[Extracted data entries]

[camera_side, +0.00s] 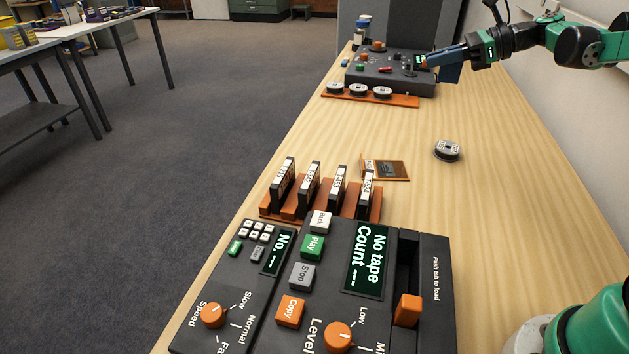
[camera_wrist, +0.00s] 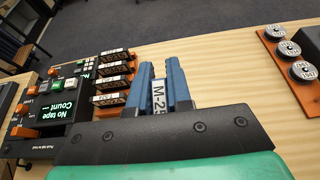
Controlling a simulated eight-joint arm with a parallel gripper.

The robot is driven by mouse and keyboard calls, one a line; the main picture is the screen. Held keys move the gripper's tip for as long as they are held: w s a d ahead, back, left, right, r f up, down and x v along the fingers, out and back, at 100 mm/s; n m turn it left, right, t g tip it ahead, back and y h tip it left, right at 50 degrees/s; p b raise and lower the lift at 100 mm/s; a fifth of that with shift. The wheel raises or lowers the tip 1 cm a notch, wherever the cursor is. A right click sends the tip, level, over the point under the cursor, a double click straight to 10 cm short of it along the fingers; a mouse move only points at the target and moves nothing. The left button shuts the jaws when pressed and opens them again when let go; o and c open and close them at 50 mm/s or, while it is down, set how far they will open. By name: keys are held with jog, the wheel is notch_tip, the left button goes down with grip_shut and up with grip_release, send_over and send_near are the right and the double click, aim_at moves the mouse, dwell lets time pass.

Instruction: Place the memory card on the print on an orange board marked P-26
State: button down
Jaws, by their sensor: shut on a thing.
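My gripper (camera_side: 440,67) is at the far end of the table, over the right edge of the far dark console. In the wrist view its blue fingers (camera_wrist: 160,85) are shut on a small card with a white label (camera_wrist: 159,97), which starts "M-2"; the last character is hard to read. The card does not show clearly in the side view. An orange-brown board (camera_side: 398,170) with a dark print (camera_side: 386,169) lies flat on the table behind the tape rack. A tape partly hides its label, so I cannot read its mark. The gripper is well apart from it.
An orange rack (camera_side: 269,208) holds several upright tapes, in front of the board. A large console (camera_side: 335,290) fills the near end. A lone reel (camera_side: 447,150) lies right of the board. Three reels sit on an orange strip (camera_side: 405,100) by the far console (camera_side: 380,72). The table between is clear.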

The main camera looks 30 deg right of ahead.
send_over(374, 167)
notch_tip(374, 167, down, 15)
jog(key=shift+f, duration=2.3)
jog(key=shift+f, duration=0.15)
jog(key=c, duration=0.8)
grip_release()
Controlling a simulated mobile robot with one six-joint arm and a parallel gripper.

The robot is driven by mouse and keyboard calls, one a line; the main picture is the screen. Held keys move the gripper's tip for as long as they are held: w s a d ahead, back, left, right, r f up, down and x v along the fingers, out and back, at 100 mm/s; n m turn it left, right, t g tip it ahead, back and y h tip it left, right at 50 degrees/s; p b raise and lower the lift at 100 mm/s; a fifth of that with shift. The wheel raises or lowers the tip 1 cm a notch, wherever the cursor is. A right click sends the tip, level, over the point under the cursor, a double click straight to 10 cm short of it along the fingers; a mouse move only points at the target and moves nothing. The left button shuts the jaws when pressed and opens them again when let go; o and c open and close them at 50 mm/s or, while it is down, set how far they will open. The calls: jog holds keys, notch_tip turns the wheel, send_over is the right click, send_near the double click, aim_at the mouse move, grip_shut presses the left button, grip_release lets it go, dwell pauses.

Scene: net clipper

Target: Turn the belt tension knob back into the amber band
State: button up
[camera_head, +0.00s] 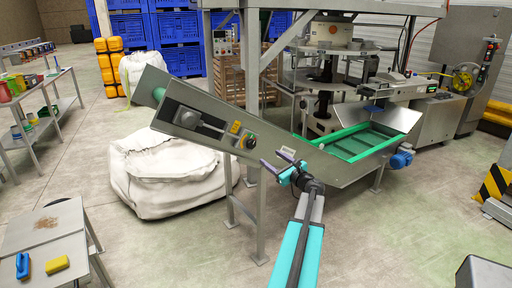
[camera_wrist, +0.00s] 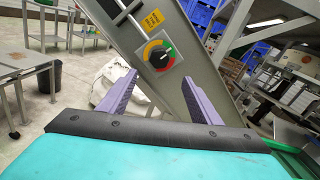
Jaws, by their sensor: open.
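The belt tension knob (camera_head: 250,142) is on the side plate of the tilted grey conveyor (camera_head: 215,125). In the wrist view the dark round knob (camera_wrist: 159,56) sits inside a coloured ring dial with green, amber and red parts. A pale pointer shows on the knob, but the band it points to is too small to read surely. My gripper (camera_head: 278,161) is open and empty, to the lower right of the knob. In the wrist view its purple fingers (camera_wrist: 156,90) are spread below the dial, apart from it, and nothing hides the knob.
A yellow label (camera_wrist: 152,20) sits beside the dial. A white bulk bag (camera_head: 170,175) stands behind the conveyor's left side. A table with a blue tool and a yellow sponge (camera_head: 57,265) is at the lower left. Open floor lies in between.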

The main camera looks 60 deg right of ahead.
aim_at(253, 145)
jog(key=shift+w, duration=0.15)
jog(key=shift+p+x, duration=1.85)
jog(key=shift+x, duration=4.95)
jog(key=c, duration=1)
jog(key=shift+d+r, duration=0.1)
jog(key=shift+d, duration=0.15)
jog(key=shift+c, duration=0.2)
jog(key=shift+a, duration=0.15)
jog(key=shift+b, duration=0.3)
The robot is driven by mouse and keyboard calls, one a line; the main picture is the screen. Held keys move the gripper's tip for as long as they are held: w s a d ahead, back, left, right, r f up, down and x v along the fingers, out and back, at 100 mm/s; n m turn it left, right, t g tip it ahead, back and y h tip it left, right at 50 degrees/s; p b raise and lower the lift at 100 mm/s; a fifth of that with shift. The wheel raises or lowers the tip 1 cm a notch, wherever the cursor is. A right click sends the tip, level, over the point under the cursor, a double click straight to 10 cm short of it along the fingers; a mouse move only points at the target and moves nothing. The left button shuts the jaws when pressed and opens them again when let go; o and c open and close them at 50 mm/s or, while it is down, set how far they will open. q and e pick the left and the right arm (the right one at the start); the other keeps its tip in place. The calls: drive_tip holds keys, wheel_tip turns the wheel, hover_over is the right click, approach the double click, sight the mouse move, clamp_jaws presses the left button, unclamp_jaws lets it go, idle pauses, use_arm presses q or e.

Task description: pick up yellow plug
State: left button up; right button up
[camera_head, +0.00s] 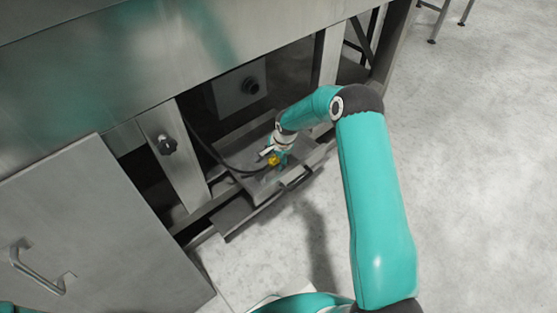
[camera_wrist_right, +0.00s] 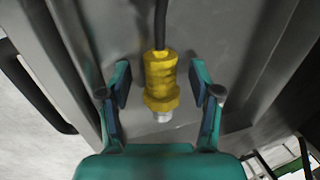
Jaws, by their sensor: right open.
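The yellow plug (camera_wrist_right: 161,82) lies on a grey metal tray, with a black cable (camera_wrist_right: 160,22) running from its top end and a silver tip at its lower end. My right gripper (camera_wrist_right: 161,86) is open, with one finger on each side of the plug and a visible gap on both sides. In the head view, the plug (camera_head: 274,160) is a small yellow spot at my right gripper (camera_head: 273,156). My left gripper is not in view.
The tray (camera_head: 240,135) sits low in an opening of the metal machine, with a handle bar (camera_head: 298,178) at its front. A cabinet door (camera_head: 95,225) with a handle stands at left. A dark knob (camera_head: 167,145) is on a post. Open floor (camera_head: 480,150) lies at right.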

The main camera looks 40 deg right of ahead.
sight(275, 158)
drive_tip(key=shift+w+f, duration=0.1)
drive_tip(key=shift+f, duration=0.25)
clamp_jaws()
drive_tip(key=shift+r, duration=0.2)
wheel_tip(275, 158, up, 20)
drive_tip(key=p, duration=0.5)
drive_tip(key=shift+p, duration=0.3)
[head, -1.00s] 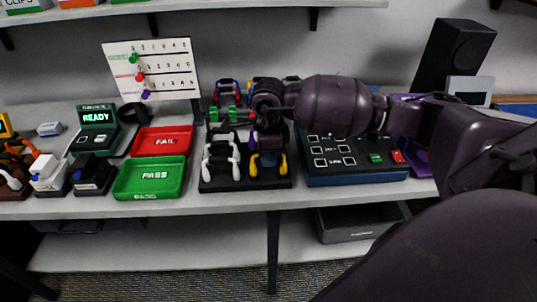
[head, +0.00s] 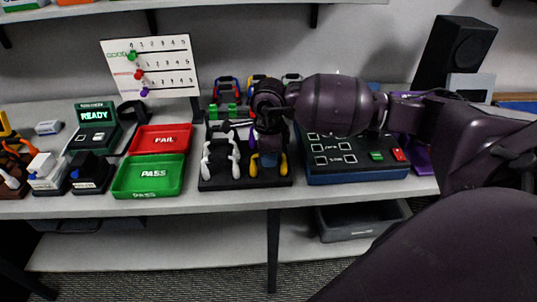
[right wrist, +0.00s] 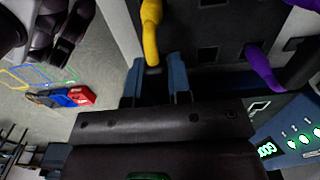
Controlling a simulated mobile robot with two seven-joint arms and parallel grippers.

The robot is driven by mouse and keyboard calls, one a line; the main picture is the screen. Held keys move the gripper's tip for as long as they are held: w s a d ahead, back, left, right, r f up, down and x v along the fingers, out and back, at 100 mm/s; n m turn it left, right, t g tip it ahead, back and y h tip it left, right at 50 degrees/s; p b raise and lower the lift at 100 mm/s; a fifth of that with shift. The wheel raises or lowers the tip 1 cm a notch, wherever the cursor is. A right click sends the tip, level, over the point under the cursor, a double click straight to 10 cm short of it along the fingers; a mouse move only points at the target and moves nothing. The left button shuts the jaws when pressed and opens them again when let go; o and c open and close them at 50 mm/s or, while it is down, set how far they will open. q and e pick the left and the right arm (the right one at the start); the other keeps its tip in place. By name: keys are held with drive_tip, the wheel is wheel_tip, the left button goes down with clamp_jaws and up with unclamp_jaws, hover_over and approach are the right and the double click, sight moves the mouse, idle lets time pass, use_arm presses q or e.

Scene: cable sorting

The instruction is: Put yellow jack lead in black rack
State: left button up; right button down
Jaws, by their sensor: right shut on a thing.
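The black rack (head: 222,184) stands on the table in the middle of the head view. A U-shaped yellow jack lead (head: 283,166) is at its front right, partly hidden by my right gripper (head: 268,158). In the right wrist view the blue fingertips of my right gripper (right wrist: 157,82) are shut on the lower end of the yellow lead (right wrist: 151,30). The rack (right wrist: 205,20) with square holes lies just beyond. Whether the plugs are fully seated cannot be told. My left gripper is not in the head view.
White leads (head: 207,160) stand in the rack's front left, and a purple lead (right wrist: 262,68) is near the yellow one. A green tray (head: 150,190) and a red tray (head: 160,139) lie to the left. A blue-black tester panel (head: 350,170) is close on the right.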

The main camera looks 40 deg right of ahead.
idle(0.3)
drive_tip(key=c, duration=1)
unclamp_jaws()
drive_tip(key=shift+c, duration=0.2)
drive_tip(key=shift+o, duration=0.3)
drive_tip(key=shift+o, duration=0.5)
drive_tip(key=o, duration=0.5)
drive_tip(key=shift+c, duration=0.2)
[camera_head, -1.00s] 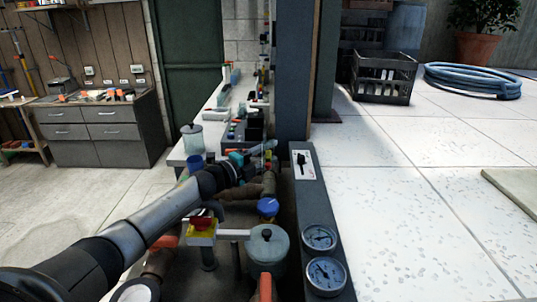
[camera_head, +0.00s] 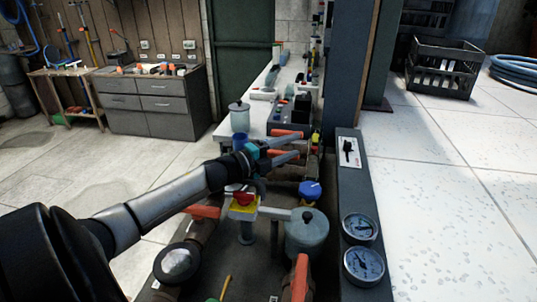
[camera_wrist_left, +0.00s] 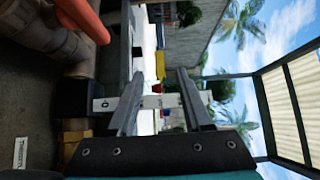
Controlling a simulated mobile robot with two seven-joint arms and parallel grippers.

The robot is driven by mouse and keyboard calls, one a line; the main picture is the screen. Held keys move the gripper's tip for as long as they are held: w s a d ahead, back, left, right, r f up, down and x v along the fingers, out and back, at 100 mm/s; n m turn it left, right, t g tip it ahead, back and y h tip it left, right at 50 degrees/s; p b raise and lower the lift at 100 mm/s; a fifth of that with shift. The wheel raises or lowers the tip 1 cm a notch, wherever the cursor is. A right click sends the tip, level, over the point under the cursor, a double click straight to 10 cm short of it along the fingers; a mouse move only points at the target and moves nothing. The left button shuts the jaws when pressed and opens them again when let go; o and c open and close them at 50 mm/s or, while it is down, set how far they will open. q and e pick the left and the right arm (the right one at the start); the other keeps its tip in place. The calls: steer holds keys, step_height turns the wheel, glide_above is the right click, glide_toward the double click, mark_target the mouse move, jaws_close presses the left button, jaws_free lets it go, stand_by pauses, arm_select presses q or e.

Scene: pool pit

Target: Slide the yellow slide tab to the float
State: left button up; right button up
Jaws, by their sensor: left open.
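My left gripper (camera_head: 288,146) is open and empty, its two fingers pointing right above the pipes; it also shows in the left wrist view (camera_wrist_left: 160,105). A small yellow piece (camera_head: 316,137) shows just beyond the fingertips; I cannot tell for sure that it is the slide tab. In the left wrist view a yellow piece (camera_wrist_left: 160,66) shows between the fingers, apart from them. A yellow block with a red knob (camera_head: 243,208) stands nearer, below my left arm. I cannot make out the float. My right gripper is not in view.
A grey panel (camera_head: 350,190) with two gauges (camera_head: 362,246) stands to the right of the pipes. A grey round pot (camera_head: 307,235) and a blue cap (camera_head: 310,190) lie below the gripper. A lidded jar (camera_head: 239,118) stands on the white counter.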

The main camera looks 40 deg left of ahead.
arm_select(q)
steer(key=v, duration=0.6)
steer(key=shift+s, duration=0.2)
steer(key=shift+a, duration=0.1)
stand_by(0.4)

Problem
Starting at the line that contains "State: button down" and stopping at the line that contains "Controlling a simulated mobile robot with one", transcribe the lines exactly; both boundary lines are to be included.

Exercise response
State: button down
Jaws, by their sensor: shut on a thing.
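My gripper (camera_side: 440,67) is at the far end of the table, over the right edge of the far dark console. In the wrist view its blue fingers (camera_wrist: 160,85) are shut on a small card with a white label (camera_wrist: 159,97), which starts "M-2"; the last character is hard to read. The card does not show clearly in the side view. An orange-brown board (camera_side: 398,170) with a dark print (camera_side: 386,169) lies flat on the table behind the tape rack. A tape partly hides its label, so I cannot read its mark. The gripper is well apart from it.
An orange rack (camera_side: 269,208) holds several upright tapes, in front of the board. A large console (camera_side: 335,290) fills the near end. A lone reel (camera_side: 447,150) lies right of the board. Three reels sit on an orange strip (camera_side: 405,100) by the far console (camera_side: 380,72). The table between is clear.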

The main camera looks 30 deg right of ahead.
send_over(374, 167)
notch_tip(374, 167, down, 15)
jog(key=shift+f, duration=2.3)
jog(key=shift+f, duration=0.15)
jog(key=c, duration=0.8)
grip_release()
Controlling a simulated mobile robot with one six-joint arm and a parallel gripper.

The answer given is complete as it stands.